**Exercise**: Reproduce all the entries precisely.
=-=-=-=-=
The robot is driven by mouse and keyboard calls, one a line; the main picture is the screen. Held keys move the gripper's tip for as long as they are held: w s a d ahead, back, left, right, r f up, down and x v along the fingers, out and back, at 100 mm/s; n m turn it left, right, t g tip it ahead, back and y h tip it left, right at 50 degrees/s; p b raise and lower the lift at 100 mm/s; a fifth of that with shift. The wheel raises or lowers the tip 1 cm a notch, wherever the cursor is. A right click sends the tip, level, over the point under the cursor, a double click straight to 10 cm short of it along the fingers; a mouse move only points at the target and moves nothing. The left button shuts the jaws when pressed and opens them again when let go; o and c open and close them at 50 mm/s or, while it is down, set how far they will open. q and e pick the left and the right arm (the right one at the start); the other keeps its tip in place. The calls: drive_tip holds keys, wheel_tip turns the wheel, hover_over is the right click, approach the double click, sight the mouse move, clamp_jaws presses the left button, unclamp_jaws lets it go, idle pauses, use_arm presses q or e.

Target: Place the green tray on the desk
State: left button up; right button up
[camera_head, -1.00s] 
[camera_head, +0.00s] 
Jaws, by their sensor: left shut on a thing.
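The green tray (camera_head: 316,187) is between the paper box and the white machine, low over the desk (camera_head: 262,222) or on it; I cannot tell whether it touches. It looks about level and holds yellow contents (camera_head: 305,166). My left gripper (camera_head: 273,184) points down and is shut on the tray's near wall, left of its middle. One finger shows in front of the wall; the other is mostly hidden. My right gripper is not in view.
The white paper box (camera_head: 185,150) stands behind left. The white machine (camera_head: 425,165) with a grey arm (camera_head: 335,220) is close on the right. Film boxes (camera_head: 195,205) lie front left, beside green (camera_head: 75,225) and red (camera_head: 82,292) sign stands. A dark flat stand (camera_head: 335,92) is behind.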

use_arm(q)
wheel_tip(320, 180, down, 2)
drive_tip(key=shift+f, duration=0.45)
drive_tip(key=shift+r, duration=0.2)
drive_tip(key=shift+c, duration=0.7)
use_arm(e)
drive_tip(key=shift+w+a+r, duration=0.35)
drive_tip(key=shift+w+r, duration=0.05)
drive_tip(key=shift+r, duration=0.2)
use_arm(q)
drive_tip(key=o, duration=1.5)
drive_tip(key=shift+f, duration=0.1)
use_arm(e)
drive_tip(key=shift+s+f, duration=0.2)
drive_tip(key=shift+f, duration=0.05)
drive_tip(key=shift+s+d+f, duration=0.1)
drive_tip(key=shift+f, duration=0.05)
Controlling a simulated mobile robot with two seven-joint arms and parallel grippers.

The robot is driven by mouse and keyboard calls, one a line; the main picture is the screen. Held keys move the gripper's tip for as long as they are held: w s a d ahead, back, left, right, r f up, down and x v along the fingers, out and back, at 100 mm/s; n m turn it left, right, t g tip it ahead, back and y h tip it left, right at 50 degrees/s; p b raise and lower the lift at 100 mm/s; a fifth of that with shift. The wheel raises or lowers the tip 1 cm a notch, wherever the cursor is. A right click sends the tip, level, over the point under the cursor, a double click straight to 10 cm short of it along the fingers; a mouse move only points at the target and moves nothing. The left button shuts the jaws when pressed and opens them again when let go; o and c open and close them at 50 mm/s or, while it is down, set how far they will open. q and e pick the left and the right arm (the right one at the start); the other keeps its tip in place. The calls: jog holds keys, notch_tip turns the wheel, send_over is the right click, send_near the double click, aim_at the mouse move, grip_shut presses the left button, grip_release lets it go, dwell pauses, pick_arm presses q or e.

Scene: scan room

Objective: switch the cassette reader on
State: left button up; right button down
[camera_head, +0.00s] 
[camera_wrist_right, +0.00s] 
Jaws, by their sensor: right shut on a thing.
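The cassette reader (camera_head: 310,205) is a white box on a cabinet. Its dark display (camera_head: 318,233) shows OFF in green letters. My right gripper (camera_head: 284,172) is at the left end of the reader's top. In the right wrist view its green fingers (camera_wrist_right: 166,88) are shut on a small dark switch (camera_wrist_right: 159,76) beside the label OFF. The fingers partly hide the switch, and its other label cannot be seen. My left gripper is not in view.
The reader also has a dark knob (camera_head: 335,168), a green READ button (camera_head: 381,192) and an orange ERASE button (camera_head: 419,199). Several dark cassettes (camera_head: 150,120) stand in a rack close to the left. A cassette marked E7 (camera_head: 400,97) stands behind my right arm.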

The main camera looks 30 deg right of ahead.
=-=-=-=-=
**Answer to this problem**:
The robot is driven by mouse and keyboard calls, one a line; the main picture is the screen. Held keys move the gripper's tip for as long as they are held: w s a d ahead, back, left, right, r f up, down and x v along the fingers, out and back, at 100 mm/s; n m turn it left, right, t g tip it ahead, back and y h tip it left, right at 50 degrees/s; p b raise and lower the lift at 100 mm/s; a fifth of that with shift. The wheel raises or lowers the tip 1 cm a notch, wherever the cursor is. A right click sends the tip, level, over the point under the cursor, a double click straight to 10 cm short of it along the fingers; a mouse move only points at the target and moves nothing. The left button shuts the jaws when pressed and opens them again when let go; o and c open and close them at 50 mm/s or, while it is down, set how far they will open. q and e pick the left and the right arm (the right one at the start); the other keeps its tip in place. The calls: drive_tip holds keys, wheel_tip turns the wheel, hover_over is the right click, approach the double click, sight the mouse move, clamp_jaws presses the left button, unclamp_jaws lets it go, idle pauses, use_arm presses q or e.

Target: Place the green tray on the desk
State: left button up; right button up
[camera_head, -1.00s] 
[camera_head, +0.00s] 
Jaws, by their sensor: left shut on a thing.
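The green tray (camera_head: 316,187) is between the paper box and the white machine, low over the desk (camera_head: 262,222) or on it; I cannot tell whether it touches. It looks about level and holds yellow contents (camera_head: 305,166). My left gripper (camera_head: 273,184) points down and is shut on the tray's near wall, left of its middle. One finger shows in front of the wall; the other is mostly hidden. My right gripper is not in view.
The white paper box (camera_head: 185,150) stands behind left. The white machine (camera_head: 425,165) with a grey arm (camera_head: 335,220) is close on the right. Film boxes (camera_head: 195,205) lie front left, beside green (camera_head: 75,225) and red (camera_head: 82,292) sign stands. A dark flat stand (camera_head: 335,92) is behind.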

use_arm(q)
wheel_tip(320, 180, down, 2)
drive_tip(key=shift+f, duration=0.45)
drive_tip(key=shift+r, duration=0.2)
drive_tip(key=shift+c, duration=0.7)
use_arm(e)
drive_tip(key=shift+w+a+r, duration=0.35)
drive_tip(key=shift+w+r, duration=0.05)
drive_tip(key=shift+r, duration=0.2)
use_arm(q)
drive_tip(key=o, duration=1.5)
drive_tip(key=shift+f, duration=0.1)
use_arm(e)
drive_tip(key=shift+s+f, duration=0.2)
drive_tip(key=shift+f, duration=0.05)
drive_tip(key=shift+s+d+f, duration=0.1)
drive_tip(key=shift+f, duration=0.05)
Controlling a simulated mobile robot with two seven-joint arms and parallel grippers.

The robot is driven by mouse and keyboard calls, one a line; the main picture is the screen. Held keys move the gripper's tip for as long as they are held: w s a d ahead, back, left, right, r f up, down and x v along the fingers, out and back, at 100 mm/s; n m turn it left, right, t g tip it ahead, back and y h tip it left, right at 50 degrees/s; p b raise and lower the lift at 100 mm/s; a fifth of that with shift. The wheel raises or lowers the tip 1 cm a notch, wherever the cursor is. A right click sends the tip, level, over the point under the cursor, a double click straight to 10 cm short of it along the fingers; a mouse move only points at the target and moves nothing. The left button shuts the jaws when pressed and opens them again when let go; o and c open and close them at 50 mm/s or, while it is down, set how far they will open. q and e pick the left and the right arm (the right one at the start); the other keeps its tip in place. The calls: jog holds keys, notch_tip turns the wheel, send_over is the right click, send_near the double click, aim_at the mouse move, grip_shut presses the left button, grip_release lets it go, dwell pauses, pick_arm presses q or e.

Scene: scan room

Objective: switch the cassette reader on
State: left button up; right button down
[camera_head, +0.00s] 
[camera_wrist_right, +0.00s] 
Jaws, by their sensor: right shut on a thing.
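The cassette reader (camera_head: 310,205) is a white box on a cabinet. Its dark display (camera_head: 318,233) shows OFF in green letters. My right gripper (camera_head: 284,172) is at the left end of the reader's top. In the right wrist view its green fingers (camera_wrist_right: 166,88) are shut on a small dark switch (camera_wrist_right: 159,76) beside the label OFF. The fingers partly hide the switch, and its other label cannot be seen. My left gripper is not in view.
The reader also has a dark knob (camera_head: 335,168), a green READ button (camera_head: 381,192) and an orange ERASE button (camera_head: 419,199). Several dark cassettes (camera_head: 150,120) stand in a rack close to the left. A cassette marked E7 (camera_head: 400,97) stands behind my right arm.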

The main camera looks 30 deg right of ahead.

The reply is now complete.